#### [SHORT TASK]
Please copy every line of the records below that holds the word "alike".

— Start —

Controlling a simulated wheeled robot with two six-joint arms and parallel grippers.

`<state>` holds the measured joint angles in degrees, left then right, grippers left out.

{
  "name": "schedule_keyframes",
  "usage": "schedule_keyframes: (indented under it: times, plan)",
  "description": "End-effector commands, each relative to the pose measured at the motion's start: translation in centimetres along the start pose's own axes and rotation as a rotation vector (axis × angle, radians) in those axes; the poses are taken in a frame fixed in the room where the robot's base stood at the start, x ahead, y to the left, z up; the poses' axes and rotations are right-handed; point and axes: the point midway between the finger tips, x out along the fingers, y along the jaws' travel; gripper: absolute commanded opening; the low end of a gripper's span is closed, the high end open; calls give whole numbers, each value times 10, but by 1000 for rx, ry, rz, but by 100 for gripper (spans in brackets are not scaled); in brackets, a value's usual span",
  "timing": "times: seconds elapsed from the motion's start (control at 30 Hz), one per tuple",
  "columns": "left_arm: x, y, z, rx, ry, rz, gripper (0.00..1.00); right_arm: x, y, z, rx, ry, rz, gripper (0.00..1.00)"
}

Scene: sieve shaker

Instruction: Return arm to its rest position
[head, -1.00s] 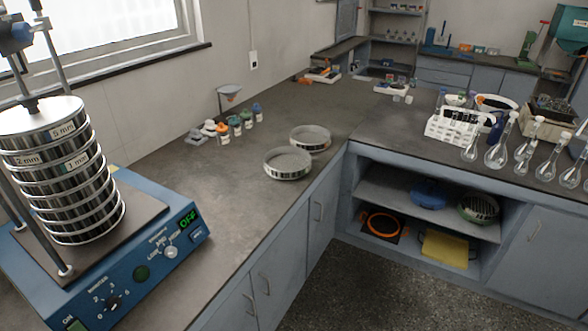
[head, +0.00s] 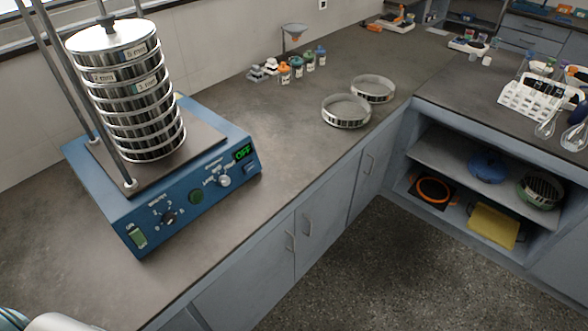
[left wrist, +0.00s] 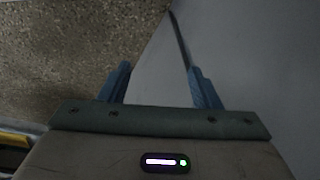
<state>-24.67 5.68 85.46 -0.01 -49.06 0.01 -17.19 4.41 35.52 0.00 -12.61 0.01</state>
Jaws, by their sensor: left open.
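My left gripper (left wrist: 160,85) shows in the left wrist view with its two blue fingers apart and nothing between them. The speckled floor and a pale grey surface lie beyond the fingers. In the head view a piece of my own arm shows at the bottom left corner; no gripper shows there. The blue sieve shaker (head: 170,215) stands on the counter at the left with a stack of metal sieves (head: 135,105) on it. Its display (head: 243,152) reads OFF. My right gripper is in neither view.
Two loose sieves (head: 346,111) (head: 373,88) stand on the grey counter (head: 290,140). Small bottles (head: 297,68) and a funnel stand (head: 294,35) are behind. A white rack (head: 530,100) and flasks are at the right. An open shelf (head: 455,160) sits below. The counter's front is clear.

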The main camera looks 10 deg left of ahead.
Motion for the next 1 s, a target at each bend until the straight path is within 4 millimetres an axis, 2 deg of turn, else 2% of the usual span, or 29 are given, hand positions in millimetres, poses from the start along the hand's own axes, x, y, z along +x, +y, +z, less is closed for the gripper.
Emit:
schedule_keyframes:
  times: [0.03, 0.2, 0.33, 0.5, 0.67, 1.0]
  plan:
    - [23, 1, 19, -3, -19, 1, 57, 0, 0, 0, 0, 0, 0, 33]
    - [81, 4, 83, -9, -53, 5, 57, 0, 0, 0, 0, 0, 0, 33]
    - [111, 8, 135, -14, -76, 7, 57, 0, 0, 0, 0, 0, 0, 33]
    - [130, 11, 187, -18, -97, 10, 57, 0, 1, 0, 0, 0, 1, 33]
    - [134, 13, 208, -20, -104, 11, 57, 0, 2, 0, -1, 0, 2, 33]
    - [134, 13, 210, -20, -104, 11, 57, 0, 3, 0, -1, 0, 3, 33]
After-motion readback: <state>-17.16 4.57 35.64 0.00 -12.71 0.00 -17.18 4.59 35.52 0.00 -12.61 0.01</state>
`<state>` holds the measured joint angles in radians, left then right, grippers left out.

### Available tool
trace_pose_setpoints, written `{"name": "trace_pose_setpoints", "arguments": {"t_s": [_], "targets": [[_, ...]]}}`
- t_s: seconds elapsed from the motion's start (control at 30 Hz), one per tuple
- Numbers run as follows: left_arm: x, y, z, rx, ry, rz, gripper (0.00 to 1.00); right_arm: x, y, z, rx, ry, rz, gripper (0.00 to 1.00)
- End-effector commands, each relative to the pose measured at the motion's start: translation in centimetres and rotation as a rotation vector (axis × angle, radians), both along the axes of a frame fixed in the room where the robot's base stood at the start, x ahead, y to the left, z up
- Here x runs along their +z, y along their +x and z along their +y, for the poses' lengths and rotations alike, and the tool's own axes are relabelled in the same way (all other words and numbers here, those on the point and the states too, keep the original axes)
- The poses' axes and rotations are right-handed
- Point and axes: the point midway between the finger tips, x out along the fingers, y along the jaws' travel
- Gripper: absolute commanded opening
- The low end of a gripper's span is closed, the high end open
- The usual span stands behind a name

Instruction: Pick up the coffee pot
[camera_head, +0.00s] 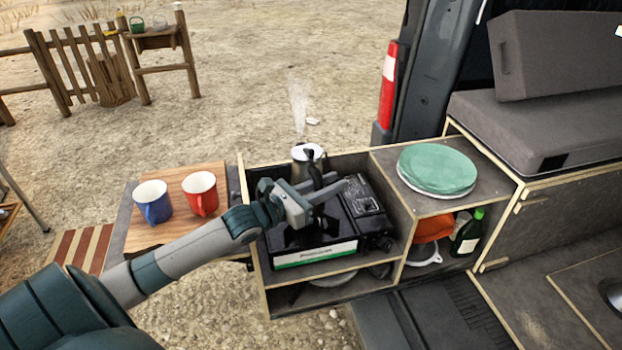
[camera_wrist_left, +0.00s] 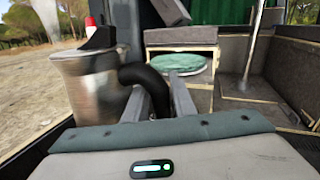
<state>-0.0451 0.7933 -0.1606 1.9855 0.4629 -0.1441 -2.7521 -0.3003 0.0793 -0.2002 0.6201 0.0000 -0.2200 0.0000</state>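The coffee pot (camera_head: 306,155) is a silver metal pot with a black handle and lid knob. It stands upright at the back of the black camping stove (camera_head: 318,240), with steam rising above it. My left gripper (camera_head: 326,186) reaches in from the left and partly covers the pot and handle. In the left wrist view, the pot (camera_wrist_left: 92,92) is at the left. Its curved black handle (camera_wrist_left: 143,74) comes down between the two fingers (camera_wrist_left: 160,100). It fills the narrow gap between them, so the gripper appears shut on the handle. My right gripper is not in view.
A blue mug (camera_head: 152,203) and a red mug (camera_head: 200,194) stand on the wooden side board (camera_head: 150,238) at left. Green plates (camera_head: 438,167) sit on the shelf at right. A bottle (camera_head: 468,235) is below. The drawer's walls (camera_head: 263,285) surround the stove.

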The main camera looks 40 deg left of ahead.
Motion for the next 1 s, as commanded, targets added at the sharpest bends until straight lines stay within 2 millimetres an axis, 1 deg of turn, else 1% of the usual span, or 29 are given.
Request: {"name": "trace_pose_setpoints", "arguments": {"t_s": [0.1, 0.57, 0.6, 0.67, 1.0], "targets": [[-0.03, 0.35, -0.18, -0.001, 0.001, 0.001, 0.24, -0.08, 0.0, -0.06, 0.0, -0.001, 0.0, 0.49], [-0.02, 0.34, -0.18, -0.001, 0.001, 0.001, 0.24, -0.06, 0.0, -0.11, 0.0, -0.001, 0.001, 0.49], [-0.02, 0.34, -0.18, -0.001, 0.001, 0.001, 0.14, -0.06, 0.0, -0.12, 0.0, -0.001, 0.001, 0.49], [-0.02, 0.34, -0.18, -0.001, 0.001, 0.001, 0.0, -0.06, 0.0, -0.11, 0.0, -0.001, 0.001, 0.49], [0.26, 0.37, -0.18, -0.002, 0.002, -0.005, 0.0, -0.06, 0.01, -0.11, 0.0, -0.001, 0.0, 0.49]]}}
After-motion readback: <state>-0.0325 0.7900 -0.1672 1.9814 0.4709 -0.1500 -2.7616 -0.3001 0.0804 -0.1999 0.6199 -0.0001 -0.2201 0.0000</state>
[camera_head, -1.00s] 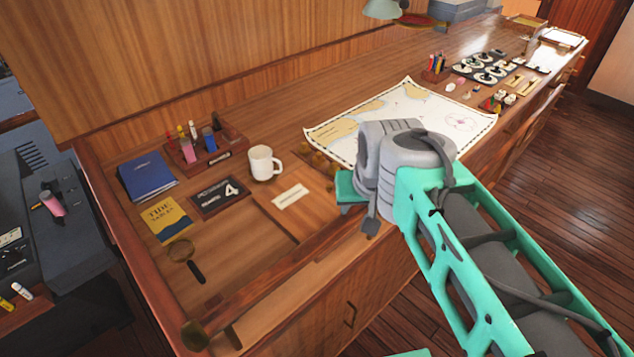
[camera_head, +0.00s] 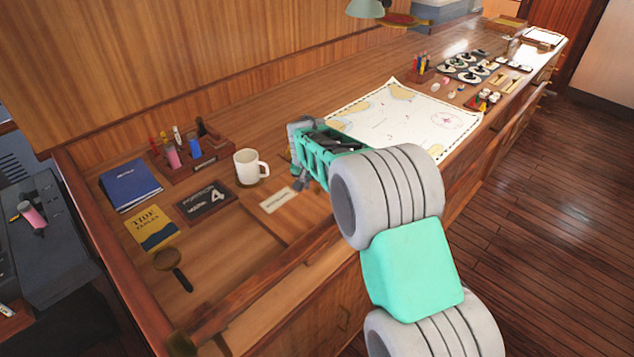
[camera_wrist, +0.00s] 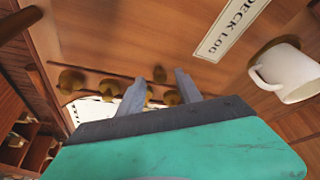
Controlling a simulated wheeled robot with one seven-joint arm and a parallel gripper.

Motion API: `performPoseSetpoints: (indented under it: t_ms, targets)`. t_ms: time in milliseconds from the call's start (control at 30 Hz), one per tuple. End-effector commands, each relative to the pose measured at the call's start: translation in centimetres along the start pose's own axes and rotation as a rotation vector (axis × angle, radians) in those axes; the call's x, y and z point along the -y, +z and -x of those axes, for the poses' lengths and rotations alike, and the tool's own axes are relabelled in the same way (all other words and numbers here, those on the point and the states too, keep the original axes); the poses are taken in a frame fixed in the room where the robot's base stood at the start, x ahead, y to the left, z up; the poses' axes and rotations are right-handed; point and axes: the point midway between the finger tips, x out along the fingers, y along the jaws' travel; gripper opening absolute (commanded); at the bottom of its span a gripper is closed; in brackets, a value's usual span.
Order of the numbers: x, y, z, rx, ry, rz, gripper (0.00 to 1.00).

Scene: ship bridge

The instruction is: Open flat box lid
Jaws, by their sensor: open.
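A pale label (camera_head: 277,200) lies on a flat wooden panel (camera_head: 300,217) near the desk's front edge. In the wrist view the label (camera_wrist: 232,28) reads DECK LOG. I cannot clearly tell a separate box lid from the wooden desk top. My gripper (camera_wrist: 169,74) is open and empty in the wrist view, its two grey fingers apart over the wood. Several brass knobs (camera_wrist: 70,80) stand in rows around the fingertips. In the head view my gripper is over the desk just right of the label, partly hidden by my arm.
A white mug (camera_head: 247,167) stands close by, behind the label; it also shows in the wrist view (camera_wrist: 290,72). A chart (camera_head: 400,118) lies to the right. A pen tray (camera_head: 195,160), a blue book (camera_head: 131,185), a yellow book (camera_head: 152,228) and a magnifying glass (camera_head: 168,260) are at left.

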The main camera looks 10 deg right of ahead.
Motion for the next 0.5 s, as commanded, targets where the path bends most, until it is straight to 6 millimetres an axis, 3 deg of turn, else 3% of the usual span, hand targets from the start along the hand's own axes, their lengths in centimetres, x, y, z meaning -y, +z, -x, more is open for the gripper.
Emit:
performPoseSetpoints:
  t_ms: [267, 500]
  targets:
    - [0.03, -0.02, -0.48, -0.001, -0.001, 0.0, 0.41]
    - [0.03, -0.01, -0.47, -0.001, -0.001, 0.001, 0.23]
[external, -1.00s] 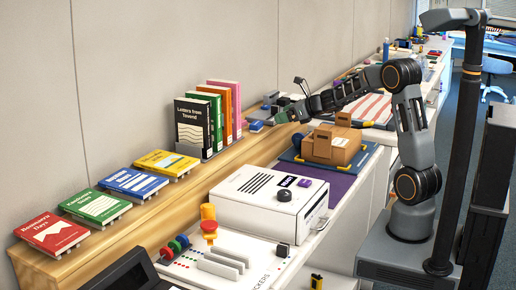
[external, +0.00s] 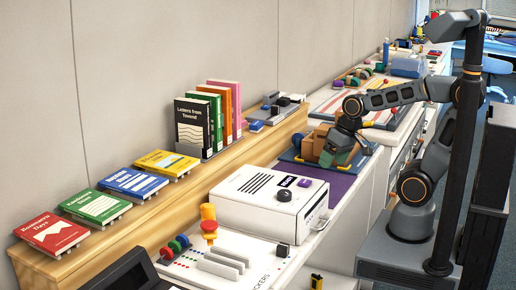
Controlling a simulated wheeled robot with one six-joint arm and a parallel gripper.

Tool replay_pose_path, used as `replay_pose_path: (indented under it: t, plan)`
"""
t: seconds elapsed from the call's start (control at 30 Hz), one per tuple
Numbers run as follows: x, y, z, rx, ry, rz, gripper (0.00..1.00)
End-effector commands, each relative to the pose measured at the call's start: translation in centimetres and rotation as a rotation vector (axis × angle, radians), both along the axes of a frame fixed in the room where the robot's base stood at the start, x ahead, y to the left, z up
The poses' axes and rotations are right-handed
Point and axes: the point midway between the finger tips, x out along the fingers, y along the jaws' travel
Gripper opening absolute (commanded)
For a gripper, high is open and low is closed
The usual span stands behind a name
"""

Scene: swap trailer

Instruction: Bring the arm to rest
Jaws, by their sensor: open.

— End —

#### [RIGHT ANSWER]
- Here x runs along their +z, y along their +x and z along their +y, for the poses' lengths and rotations alike, and the tool's own axes are relabelled in the same way (all other words and numbers here, those on the point and the states too, keep the original axes)
Motion API: `performPoseSetpoints: (indented under it: t_ms, targets)`. t_ms: time in milliseconds from the call's start (control at 30 Hz), one per tuple. End-effector commands, each relative to the pose measured at the call's start: translation in centimetres along the start pose's own axes and rotation as a rotation vector (axis × angle, radians) in those axes; the call's x, y and z point along the -y, +z and -x of those axes, for the poses' lengths and rotations alike, and the tool's own axes are relabelled in the same way (all other words and numbers here, those on the point and the states too, keep the original axes); the poses are taken in a frame fixed in the room where the robot's base stood at the start, x ahead, y to the left, z up; the poses' axes and rotations are right-handed; point and axes: the point midway between the finger tips, x out along the fingers, y along the jaws' travel; gripper opening absolute (commanded); at the bottom of its span a gripper is closed; in brackets, a value's usual span.

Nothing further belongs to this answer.